Laurence Debray creció entre privilegios ―aunque en su casa no se tomaba cocacola ni se usaban jeans. Su padrino, el celebrado pintor chileno Roberto Matta, le regalaba un cuadro en cada cumpleaños; su madrina, Simone Signoret, la paseaba por el gran mundo parisino; en su salón podían aparecer Jane Fonda o Jean-Luc Godard, pero sus padres le ocultaban su historia. Ella dirá, mucho después, que recién empezó a conocerla a sus diez años, cuando alguien en un recreo de su escuela le gritó “hija de terroristas” o algo así.

Laurence quiso ser todo menos eso. Estudió historia y literatura en la Sorbona, economía en la London School of Economics y en la Haute École de Commerce de Paris y, ya perfectamente aleccionada, se fue a trabajar a Wall Street. Después se casó con el hijo de un ministro famoso de la derecha francesa, Servan-Schreiber, tuvo dos hijos, empezó a escribir. Tenía, como cualquiera, sus filias y sus fobias. Pero admiraba sobre todo al rey de España: el hombre también era rubito, contemporáneo y tan distinto de su padre, y ella tenía su retrato pinchado en la pared. Su primer libro –Juan Carlos de España, 2013– es una biografía muy amable de ese macho de quien dijo que era “bello como un actor de Hollywood”: monsieur Borbón, rey todavía.

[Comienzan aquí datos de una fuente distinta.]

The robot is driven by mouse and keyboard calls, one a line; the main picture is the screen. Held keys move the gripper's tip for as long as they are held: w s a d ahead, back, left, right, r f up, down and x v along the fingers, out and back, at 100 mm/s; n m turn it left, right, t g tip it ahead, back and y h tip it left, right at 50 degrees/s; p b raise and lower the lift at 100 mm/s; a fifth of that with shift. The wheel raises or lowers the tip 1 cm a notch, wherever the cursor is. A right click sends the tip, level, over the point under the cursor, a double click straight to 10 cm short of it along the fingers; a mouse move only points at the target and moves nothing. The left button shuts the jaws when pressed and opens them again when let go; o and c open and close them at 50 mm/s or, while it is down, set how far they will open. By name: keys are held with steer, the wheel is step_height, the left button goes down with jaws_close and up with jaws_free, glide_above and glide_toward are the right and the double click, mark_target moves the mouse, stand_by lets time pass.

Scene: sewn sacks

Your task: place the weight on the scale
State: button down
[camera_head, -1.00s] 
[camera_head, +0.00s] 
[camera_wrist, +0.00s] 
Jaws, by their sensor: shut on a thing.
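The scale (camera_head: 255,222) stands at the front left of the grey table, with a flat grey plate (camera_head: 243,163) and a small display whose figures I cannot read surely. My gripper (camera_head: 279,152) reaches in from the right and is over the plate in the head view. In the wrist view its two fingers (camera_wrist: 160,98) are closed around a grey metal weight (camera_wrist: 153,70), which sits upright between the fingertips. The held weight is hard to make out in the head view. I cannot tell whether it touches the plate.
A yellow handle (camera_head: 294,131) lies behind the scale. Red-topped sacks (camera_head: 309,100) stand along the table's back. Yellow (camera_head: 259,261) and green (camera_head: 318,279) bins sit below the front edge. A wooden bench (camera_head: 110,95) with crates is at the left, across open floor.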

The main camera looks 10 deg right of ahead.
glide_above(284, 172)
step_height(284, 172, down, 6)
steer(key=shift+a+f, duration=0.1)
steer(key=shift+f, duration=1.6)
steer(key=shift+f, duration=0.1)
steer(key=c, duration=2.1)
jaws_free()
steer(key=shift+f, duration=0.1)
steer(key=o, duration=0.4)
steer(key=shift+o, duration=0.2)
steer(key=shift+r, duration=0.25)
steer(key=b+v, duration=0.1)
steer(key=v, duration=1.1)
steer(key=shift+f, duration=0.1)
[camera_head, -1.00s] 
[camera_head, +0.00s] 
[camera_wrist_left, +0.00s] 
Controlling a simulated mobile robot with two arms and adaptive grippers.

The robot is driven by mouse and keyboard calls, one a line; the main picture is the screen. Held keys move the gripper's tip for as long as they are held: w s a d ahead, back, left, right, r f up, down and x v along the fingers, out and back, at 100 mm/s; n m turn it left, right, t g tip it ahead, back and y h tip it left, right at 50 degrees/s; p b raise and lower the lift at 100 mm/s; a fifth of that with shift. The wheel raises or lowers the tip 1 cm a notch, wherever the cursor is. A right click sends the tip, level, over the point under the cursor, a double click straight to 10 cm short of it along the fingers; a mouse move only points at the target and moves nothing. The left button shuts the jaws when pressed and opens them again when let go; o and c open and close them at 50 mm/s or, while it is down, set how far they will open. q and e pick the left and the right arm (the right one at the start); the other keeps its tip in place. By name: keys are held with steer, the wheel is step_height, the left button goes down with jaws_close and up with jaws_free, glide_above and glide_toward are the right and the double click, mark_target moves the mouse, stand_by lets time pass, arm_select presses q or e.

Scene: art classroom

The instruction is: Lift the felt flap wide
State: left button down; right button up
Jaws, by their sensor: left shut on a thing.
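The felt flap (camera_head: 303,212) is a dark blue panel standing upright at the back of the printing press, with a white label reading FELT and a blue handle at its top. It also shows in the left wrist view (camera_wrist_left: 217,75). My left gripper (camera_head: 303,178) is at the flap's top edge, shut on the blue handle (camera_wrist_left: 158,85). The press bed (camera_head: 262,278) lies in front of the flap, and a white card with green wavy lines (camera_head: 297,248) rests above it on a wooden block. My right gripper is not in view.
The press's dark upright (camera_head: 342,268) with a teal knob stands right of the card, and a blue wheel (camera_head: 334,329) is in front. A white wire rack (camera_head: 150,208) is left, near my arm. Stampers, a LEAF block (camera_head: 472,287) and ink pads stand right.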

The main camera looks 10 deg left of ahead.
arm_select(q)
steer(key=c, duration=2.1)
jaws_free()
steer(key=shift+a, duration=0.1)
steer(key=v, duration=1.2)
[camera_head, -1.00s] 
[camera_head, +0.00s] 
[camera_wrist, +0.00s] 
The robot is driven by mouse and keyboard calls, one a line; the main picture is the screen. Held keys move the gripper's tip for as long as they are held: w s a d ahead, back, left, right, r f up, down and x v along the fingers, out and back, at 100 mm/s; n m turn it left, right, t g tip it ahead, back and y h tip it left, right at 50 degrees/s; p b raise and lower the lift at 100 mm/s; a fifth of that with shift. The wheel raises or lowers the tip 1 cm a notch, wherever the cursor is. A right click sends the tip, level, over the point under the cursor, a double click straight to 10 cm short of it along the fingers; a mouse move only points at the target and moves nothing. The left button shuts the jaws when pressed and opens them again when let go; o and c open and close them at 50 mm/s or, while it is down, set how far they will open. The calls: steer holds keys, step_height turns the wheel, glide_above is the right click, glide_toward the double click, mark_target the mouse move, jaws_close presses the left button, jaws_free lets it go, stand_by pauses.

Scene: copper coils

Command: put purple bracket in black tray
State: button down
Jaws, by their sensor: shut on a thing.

Años después, Laurence Debray publicó un libro que se llamaba Hija de revolucionarios y era un ajuste de cuentas con papá y mamá, una explosión de celos por la causa, de reproches morales. Hay una tradición de hijos de izquierdistas que se vuelven seriamente de derechas; quizás vuelva, en unos años, la contraria: no es fácil ser hije de papá y mamá. Ella siempre dijo que no entendía a los suyos y que, en cambio, se entendía muy bien con ese padre de una nación que parecía no entenderlo. En 2022 publicó otro libro, más plañidero, más embelesado, sobre el hombre: Mi rey caído. Y ahora se ha convertido en su négresse, su ghost writer, su pluma escondida. Parece claro que fue ella quien dio forma a las palabras de su ídolo en estas memorias que se titularán Réconciliation, en francés en el original. Para eso se pasó largas temporadas en Abu Dhabi –”acompañada por su esposo”, aclaran las crónicas– escuchando al hombre.

Que el exrey de España publique sus memorias en francés va a provocar, sin duda, reacciones patrioteras: Pepe Botellas sigue fusilando, Goya lo pinta cada vez mejor. Que se las haya contado a una fan que no va a cuestionarlo provoca la tristeza de ver a un hombre en retirada, uno que nunca toleró que lo contradijeran y ya no sabe cómo hacerlo. Que la fan sea una señora francesa que cambió de padre ―un rey fallido siempre es más chic, más tranquilizador que un revolucionario fracasado― es, quizá, la mejor parte de la historia.